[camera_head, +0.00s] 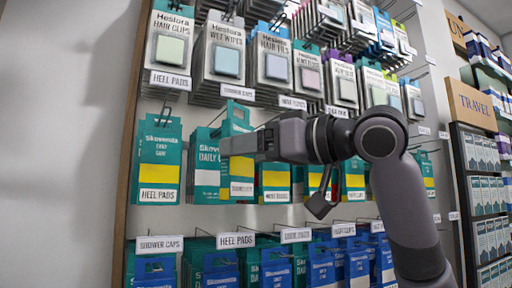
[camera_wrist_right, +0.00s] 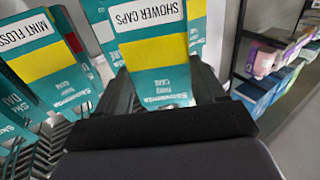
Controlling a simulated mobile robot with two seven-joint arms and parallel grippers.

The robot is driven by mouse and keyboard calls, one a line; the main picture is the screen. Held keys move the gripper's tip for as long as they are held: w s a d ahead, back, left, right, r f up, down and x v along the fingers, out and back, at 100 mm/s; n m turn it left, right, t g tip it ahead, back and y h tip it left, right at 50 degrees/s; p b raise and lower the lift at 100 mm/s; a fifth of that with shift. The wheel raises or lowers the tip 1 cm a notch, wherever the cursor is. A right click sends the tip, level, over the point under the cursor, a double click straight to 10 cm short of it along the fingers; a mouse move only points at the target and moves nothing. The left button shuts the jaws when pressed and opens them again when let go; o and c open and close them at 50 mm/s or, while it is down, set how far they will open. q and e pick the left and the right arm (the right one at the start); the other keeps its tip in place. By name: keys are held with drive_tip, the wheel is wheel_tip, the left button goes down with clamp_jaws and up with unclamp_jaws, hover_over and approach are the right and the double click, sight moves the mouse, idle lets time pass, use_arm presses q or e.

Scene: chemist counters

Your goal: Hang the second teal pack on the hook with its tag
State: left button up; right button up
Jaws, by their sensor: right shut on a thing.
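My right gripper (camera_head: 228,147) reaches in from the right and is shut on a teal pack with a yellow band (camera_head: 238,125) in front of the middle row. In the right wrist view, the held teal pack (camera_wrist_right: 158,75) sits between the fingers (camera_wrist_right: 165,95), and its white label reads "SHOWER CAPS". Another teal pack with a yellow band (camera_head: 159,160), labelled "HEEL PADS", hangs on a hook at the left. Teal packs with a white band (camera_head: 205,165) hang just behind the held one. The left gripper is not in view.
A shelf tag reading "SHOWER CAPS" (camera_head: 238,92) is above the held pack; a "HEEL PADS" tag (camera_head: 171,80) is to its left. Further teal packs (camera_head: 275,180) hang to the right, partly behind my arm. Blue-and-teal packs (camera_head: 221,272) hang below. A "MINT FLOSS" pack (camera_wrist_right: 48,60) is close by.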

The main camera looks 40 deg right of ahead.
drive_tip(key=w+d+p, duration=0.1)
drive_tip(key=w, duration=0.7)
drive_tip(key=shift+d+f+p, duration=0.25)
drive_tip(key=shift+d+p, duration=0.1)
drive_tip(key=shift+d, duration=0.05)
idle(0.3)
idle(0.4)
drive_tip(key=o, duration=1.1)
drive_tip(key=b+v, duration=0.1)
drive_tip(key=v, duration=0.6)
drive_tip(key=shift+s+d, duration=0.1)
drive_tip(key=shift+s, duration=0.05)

* [WHAT THE TASK ASKS] Without including any picture, repeat the data exactly.

* [SOLUTION FOR THIS EXERCISE]
[camera_head, +0.00s] 
[camera_wrist_right, +0.00s] 
Controlling a simulated mobile robot with two seven-joint arms and parallel grippers.

The robot is driven by mouse and keyboard calls, one a line; the main picture is the screen. Held keys move the gripper's tip for as long as they are held: w s a d ahead, back, left, right, r f up, down and x v along the fingers, out and back, at 100 mm/s; n m turn it left, right, t g tip it ahead, back and y h tip it left, right at 50 degrees/s; p b raise and lower the lift at 100 mm/s; a fifth of that with shift. The wheel raises or lowers the tip 1 cm a notch, wherever the cursor is. A right click sends the tip, level, over the point under the cursor, a double click straight to 10 cm short of it along the fingers; a mouse move only points at the target and moves nothing. The left button shuts the jaws when pressed and opens them again when let go; o and c open and close them at 50 mm/s or, while it is down, set how far they will open. q and e pick the left and the right arm (the right one at the start); the other keeps its tip in place. By name: keys are held with drive_tip, the wheel is wheel_tip, the left button goes down with clamp_jaws and up with unclamp_jaws, hover_over and approach are the right and the double click, sight moves the mouse, idle lets time pass, use_arm presses q or e.

Scene: chemist counters

Your goal: Hang the second teal pack on the hook with its tag
State: left button up; right button up
Jaws, by their sensor: right shut on a thing.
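My right gripper (camera_head: 228,147) reaches in from the right and is shut on a teal pack with a yellow band (camera_head: 238,125) in front of the middle row. In the right wrist view, the held teal pack (camera_wrist_right: 158,75) sits between the fingers (camera_wrist_right: 165,95), and its white label reads "SHOWER CAPS". Another teal pack with a yellow band (camera_head: 159,160), labelled "HEEL PADS", hangs on a hook at the left. Teal packs with a white band (camera_head: 205,165) hang just behind the held one. The left gripper is not in view.
A shelf tag reading "SHOWER CAPS" (camera_head: 238,92) is above the held pack; a "HEEL PADS" tag (camera_head: 171,80) is to its left. Further teal packs (camera_head: 275,180) hang to the right, partly behind my arm. Blue-and-teal packs (camera_head: 221,272) hang below. A "MINT FLOSS" pack (camera_wrist_right: 48,60) is close by.

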The main camera looks 40 deg right of ahead.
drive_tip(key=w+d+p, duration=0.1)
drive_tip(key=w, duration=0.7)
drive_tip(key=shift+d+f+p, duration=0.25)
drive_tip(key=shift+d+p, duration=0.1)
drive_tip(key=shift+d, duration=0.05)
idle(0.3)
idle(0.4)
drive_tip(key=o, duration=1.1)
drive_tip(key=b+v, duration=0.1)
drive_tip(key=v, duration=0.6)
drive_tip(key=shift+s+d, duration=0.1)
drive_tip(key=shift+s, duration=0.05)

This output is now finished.